The execution loop operates as a state-machine managed by the Release Train Engineer (RTE) and executed by specialist builder agents:

[Decompose Goal] ──> [Claim & Implement Spoke Code] ──> [Run Forge Codegen] ──> [Verify Evidence] ──> [Close & Promote]

Decompose: The RTE decomposes an active Goal into repository-specific issues and tasks within the target spoke repos (e.g., backend-core, frontend-core).
Implement: Specialist coding agents (e.g., backend-developer, frontend-developer) pull tasks from the local-fleet MCP queue, claim the file-ownership territories, and implement changes in isolated git worktrees.
Compile & Forge: The local build-gate triggers the agentarmy-forge codegen tool. It materializes ontology changes into typed C#, TypeScript, and Python Object Models, ensuring code representations remain in sync with the model.
Verify Evidence: The loop runs local test suites, contract validation checks, and L1/L4 ontology provers (SHACL, SMT). Verification evidence (test logs, schema conformity proofs, PR status) is captured in signed JSON files under evidence/.
Close & Promote: Once the audit checks confirm that all adoption tracks for the capability are satisfied and green, the RTE merges the code, closes the tracking issues, and marks the Goal as realized.

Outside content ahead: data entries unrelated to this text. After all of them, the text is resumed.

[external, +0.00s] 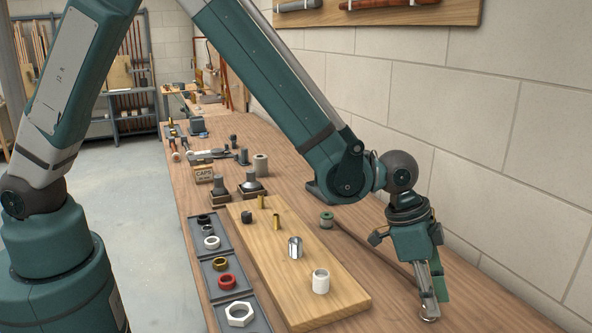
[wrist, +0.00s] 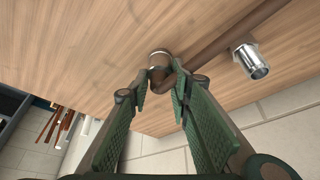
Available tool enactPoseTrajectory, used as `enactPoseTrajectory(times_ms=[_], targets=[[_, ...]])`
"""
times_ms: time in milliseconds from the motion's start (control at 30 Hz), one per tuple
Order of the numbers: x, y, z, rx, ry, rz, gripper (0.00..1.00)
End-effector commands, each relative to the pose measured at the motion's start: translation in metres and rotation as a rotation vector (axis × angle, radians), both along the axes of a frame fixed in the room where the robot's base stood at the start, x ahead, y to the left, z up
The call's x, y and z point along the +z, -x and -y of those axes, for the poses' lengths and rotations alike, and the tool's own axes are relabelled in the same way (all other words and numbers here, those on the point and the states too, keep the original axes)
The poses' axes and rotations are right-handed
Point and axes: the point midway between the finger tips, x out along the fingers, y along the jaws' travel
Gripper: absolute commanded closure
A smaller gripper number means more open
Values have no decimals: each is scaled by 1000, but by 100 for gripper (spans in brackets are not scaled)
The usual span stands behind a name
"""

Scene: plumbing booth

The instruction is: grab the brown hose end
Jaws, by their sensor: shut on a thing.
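The brown hose (external: 375,245) lies along the right side of the bench and runs up to my gripper (external: 430,290). In the wrist view the hose (wrist: 222,40) comes in from the upper right, and its end (wrist: 159,58) with a collar sits at my fingertips. My gripper (wrist: 162,80), with green ribbed pads, is shut on the hose end, low over the bench top. The fingers hide part of the hose end. In the external view my gripper covers most of the grip.
A silver threaded fitting (wrist: 252,62) is beside the hose in the wrist view. A tray (external: 230,262) holds several rings. The block wall (external: 520,160) stands close on the right.

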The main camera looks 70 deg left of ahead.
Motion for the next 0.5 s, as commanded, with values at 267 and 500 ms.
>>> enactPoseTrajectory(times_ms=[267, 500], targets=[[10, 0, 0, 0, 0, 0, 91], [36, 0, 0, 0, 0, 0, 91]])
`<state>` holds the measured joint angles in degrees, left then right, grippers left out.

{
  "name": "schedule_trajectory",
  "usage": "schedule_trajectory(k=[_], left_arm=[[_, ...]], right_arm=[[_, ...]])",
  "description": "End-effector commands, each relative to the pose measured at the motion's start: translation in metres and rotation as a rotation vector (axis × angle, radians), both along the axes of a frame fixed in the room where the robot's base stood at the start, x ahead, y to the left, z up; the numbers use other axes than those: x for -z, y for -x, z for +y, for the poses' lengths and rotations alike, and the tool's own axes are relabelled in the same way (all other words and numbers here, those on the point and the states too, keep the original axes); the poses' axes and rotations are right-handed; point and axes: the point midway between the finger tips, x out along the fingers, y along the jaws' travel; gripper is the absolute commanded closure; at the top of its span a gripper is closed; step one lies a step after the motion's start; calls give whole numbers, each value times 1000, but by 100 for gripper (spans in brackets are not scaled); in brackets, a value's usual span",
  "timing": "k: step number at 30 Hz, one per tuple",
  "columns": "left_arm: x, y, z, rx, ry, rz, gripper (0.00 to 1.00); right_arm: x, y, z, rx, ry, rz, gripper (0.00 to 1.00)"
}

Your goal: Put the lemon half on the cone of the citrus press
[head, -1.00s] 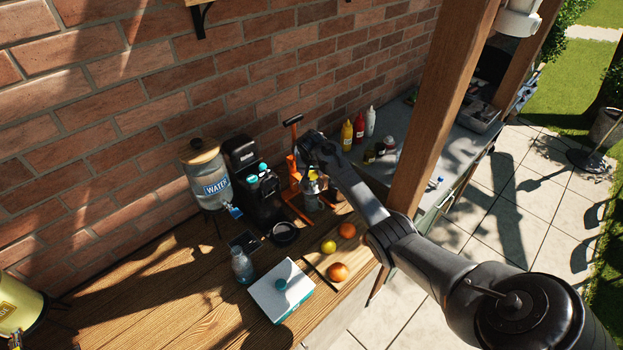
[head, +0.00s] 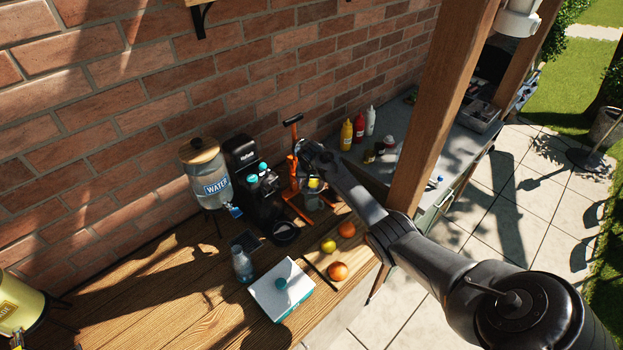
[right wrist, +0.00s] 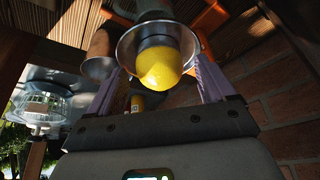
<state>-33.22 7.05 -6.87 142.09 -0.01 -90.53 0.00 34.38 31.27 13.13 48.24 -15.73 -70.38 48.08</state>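The citrus press (head: 293,165) with its orange frame and black-tipped lever stands by the brick wall in the head view. The yellow lemon half (right wrist: 160,68) sits at the silver metal bowl of the press in the right wrist view, round side towards the camera. It hides the cone, so I cannot see how it sits on it. In the head view the lemon half is a small yellow patch (head: 314,183). My right gripper (right wrist: 158,84) is open, with one finger on each side of the lemon half and gaps between. My left gripper is not in view.
A black coffee machine (head: 254,185) and a water dispenser (head: 204,170) stand left of the press. A wooden board with an orange (head: 338,271) lies in front, beside a white box (head: 270,296). A wooden post (head: 440,110) rises close to my right arm.

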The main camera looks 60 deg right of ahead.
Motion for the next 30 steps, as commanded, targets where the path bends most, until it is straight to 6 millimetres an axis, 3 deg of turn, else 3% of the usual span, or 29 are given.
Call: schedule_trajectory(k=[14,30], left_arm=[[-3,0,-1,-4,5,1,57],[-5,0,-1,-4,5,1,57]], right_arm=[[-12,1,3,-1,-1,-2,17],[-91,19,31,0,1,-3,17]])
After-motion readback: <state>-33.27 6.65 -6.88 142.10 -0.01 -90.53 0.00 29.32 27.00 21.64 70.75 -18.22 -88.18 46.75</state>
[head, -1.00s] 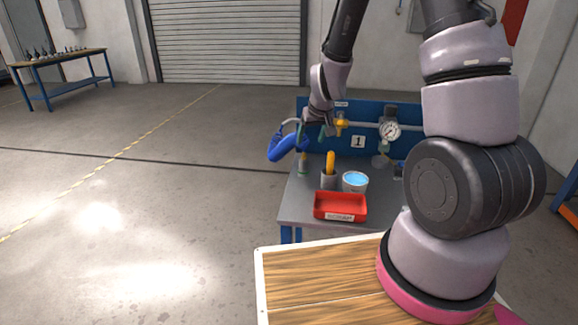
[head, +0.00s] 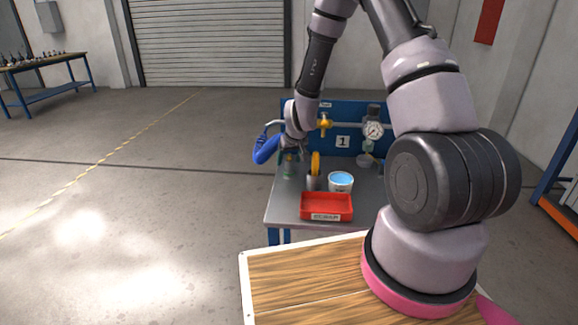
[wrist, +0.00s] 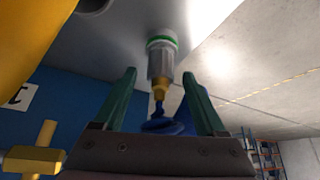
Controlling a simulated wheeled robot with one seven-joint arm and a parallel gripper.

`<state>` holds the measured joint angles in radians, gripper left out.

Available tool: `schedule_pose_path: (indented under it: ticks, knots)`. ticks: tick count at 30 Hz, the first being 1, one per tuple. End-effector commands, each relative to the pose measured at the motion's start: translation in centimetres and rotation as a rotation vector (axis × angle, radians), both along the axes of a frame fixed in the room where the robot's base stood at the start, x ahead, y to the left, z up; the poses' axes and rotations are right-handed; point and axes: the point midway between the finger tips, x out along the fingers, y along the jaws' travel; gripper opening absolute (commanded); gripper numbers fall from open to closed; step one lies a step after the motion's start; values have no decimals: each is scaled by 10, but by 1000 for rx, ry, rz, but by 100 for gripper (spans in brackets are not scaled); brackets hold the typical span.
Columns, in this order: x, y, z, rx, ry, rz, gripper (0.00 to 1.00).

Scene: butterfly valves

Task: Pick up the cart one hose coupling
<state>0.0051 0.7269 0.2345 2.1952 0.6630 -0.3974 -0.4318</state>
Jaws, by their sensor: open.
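The hose coupling (wrist: 161,62) is a metal fitting with a green ring and a brass part. It stands on the cart's grey top (head: 280,205), at its left side, and shows small in the head view (head: 289,167). A blue hose (head: 265,148) hangs by the cart's left edge; blue also shows behind the brass part in the wrist view. My gripper (wrist: 159,78) is open, with one green finger on each side of the coupling in the wrist view. Gaps show on both sides; contact is not visible. In the head view my gripper (head: 291,150) is just above the coupling.
Right of the coupling stand a holder with a yellow handle (head: 315,163), a white can with blue contents (head: 340,181) and a red tray (head: 326,206). A blue panel labelled 1 (head: 343,141) stands behind, with a yellow valve (head: 324,123) and a gauge (head: 374,130).

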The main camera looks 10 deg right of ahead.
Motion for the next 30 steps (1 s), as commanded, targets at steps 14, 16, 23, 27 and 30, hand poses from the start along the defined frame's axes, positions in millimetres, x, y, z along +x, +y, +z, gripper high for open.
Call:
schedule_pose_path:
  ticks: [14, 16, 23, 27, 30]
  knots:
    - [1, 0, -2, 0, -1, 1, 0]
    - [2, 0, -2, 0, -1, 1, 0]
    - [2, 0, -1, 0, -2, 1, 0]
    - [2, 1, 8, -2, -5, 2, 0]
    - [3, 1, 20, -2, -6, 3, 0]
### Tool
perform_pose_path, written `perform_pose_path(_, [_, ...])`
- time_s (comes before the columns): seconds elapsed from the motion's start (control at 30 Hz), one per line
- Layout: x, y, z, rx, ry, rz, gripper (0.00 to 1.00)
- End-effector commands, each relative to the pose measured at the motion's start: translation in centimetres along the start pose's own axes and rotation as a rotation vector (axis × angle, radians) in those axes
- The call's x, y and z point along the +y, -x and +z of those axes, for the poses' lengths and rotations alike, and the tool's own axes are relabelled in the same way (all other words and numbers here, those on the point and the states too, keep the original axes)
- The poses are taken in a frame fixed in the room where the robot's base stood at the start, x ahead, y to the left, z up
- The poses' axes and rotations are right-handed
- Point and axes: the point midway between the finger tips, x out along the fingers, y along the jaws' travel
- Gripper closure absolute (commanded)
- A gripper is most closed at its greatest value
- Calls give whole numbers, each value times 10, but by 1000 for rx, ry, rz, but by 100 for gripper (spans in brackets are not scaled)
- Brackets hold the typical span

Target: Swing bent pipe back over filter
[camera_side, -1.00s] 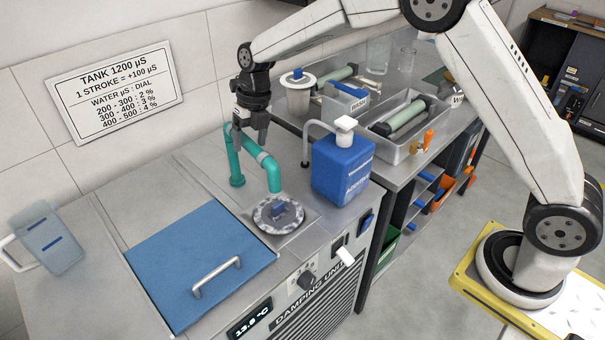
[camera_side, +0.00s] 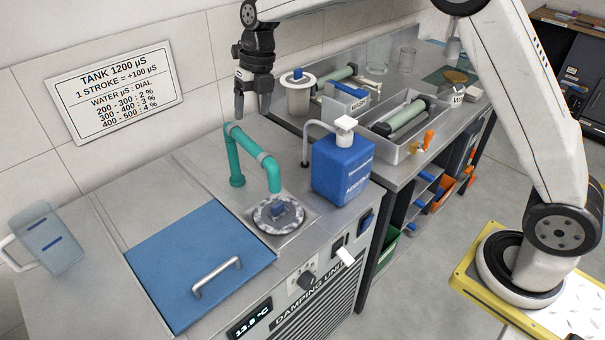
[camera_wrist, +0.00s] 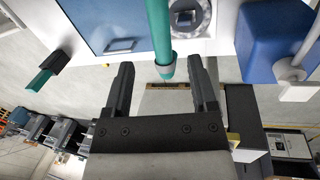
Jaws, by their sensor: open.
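The bent green pipe (camera_side: 254,154) rises from the damping unit's top, and its free end points down over the round grey filter (camera_side: 278,214). In the wrist view the pipe (camera_wrist: 160,35) comes down from the top edge, ending ahead of my open fingers (camera_wrist: 159,75). The filter (camera_wrist: 189,17) shows beside it there.
A blue additive bottle (camera_side: 342,168) with a white pump and curved grey spout stands right of the filter. A blue lid (camera_side: 200,255) with a metal handle lies at front left. Trays and containers fill the bench behind.

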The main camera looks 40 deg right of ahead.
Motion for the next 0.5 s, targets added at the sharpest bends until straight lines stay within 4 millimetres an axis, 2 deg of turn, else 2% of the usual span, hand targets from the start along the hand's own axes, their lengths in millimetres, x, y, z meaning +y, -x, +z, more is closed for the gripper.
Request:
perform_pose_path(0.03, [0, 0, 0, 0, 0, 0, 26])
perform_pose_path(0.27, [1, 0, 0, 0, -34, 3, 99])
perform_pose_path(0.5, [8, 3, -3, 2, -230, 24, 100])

4. Human-in-the-Loop (HITL) Steering Hooks¶

Nicky Clarke guides the creative and quality direction of the swarm through three reified parameters:

Vision Prompts (Creative Focus): Strategic guidance injected at the Mission or Goal level. This prompt is appended to the system instructions of all builder agents working on that target, setting stylistic, architectural, or performance rules (e.g., "Optimize for zero allocation and maximum read concurrency").
Hysteresis Adjustments ($\eta \in [0.0, 1.0]$): An operating tolerance parameter governing convergence constraints:
$\eta = 0.0$ (Strict Verification Gate): No warning or test skip allowed. Any compiler/lint warning or untested route fails the build.
$\eta \in (0.0, 0.5]$ (Incremental Guard): Warnings are allowed, but contract interface schema checks (sieve) are strictly enforced.
$\eta \in (0.5, 1.0)$ (Spike Mode): speculative compilation is enabled. Soft contract errors are logged, but build passes to test structural logic.
$\eta = 1.0$ (Wild Swarm): Completely unrestricted execution inside the MicroVM sandbox for exploratory agent spikes.
Gate Signoffs (Manual Milestones): Mandatory manual approvals triggered when the loop attempts risky actions. These are captured as hitl-steering events where Nicky approves transitions like merging database schema evolutions, promoting code to production, or departing from a previously accepted ADR.

Finalized Architectural Decisions¶

Per Nicky Clarke's signoff on 2026-05-31:

1. SysML & ArchiMate Authoring Tooling¶

Decision: Both (Incremental Easiest-to-Hardest Progression) * Markdown-First (YAML models and inline Mermaid graphs) is adopted as the primary source of truth for all systems modeling. * Standard OMG-compliant XML/XMI export stubs will be developed progressively as projection targets, enabling external MBSE integrations (Cameo/Enterprise Architect) without git thrashing.

2. Hysteresis Control Scope¶

Decision: Goal-Level Granularity * The hysteresis parameter $\eta$ is configured directly on individual strategic Goal nodes in the ontology. This allows strict validation gates for database/kernel layers while maintaining exploratory agility for front-end prototyping.

3. PPM Task Board Sync Seam¶

Decision: Self-Contained Local Board with Optional GitHub Sync * The Holonic Unified Board operates natively on the virtual database layer (ArcadeDB/vfs_server.db) to enable full offline execution. GitHub integration is treated as a pluggable, bi-directional sync adapter rather than a required execution substrate.

Consequences¶

Positive¶

No Code Sprawl: Builder agents cannot write arbitrary code; all modifications must be traced back to an architectural element and a strategic goal.
Non-Intrusive Steering: Nicky can shift the design system, speed, or focus of multiple parallel runtimes simultaneously by modifying a single model node (e.g., updating a Vision Prompt or Hysteresis setting).
Self-Validating: Code generation and compilation are tied directly to the systems model, failing early if an agent breaks an interface contract.

Negative / Costs¶

Increased Latency: Running forge codegen and validation provers on every execution step increases the local test cycle time.
Model overhead: Requires developers (and agents) to maintain and update the ontology schema alongside codebase edits.

Verification / Spikes¶

Decomposition Spike: Trigger the decomposition of a dummy PPM Goal into a spoke issue, claim it with an agent, and verify that the resulting code changes map back to the target SysML block.
Hysteresis Spike: Vary the hysteresis parameter on a test run. Verify that low hysteresis triggers validation failures on draft commits, while high hysteresis permits them but flags them for final signoff.